The final option comes when choosing how to pay for your new system. Since most of us don’t have several thousand spare dollars lying around, utilities typically offer installment payment plans as part of your monthly bill. You should also inquire at your local government and utilities, and visit the Natural Resources Canada Energy Star website for information on energy-efficiency rebate programs.

Furnace upgrades

  • Maintaining a humidity level of 35 to 45 per cent inside your home reduces static buildup, moderates shrinking and swelling of wood floors and furniture, and prevents dry skin and scratchy throats. Whole-house humidifiers that are mounted on a furnace can be either passive, where the air passes through a water-filled filter, or active, where a fan forces air through a water-saturated bed. Both styles require occasional cleaning and annual replacement of the evaporator pad.

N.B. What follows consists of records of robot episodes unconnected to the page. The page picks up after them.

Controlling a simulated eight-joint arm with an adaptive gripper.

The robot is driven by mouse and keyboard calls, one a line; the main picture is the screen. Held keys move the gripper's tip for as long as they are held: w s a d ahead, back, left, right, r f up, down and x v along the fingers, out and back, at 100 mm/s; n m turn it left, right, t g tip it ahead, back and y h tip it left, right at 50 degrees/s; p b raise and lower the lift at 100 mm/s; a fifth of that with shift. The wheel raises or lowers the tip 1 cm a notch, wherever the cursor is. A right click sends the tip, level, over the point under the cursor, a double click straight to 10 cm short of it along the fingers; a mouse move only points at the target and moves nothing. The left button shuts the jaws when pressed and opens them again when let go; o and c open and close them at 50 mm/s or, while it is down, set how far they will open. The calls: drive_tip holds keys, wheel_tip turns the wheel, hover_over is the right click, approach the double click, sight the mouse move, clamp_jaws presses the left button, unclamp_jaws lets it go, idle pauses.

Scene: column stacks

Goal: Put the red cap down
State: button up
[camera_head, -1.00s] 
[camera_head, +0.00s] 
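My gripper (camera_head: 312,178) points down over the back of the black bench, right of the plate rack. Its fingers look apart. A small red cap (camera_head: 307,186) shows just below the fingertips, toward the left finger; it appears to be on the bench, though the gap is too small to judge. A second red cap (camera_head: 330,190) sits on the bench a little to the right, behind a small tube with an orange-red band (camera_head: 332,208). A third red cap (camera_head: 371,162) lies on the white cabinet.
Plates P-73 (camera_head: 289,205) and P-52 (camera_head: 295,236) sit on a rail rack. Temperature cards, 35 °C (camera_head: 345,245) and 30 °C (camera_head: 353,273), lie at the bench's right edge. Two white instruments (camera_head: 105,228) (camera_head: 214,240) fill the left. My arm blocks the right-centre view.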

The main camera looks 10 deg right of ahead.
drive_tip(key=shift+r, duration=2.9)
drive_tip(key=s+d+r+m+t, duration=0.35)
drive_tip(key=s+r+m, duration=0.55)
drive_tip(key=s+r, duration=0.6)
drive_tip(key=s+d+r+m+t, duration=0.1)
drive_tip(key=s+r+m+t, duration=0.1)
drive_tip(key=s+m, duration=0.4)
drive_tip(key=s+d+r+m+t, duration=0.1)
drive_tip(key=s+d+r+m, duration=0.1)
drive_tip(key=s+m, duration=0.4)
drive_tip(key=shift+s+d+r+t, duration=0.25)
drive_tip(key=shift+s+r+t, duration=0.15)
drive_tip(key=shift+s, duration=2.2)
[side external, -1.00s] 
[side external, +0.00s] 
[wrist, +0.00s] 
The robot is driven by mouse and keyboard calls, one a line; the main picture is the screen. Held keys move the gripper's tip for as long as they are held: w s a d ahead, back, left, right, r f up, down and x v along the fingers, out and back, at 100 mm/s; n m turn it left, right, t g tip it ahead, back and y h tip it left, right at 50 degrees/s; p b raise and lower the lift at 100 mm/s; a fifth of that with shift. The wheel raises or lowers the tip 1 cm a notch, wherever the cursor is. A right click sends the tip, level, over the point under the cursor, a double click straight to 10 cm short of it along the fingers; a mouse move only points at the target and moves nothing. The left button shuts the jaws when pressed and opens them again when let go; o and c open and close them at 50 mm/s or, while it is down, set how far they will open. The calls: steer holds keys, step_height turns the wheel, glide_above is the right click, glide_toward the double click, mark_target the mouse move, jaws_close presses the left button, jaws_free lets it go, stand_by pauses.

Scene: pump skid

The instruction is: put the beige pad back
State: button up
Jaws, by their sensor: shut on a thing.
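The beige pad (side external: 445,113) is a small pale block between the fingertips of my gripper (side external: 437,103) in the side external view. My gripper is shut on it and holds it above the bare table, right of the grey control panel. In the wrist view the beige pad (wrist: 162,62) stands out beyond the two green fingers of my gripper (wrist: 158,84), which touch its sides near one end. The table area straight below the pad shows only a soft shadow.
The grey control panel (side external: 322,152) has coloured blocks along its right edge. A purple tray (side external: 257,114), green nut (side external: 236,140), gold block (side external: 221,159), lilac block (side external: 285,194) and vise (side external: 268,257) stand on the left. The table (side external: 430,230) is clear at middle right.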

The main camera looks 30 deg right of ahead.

  • Forced-air furnaces come equipped with a one-inch air filter. For optimal air quality (and to protect the secondary heat exchanger on condensing furnaces), upgrade to a mechanical or electronic air cleaner.
  • Unlike their drafty, elderly neighbours, new energy-efficient (R-2000) homes require a mechanical ventilation system that exchanges stale air for fresh. A heat recovery ventilator (HRV) recycles heat from the exhaust air to warm the incoming fresh air, reducing the overall energy demand.
  • Setback thermostats can be programmed to lower the temperature while you’re asleep or at work and raise it back up to your comfort level before you get out of bed or back home. Natural Resources Canada estimates a two per cent savings on your heating bill for every degree you lower the heat.
  • For maximum heating efficiency, break your home into separate zones. This can be done manually by closing registers or shutting off radiators/baseboard heaters or even the doors to little-used rooms, or by installing multiple thermostats and dampers in the ductwork.
  • You’ve heard it before but it bears repeating: one piece of equipment you should have with any gas, oil or wood-based heating system is a carbon monoxide detector. How many other $50 items can save your life?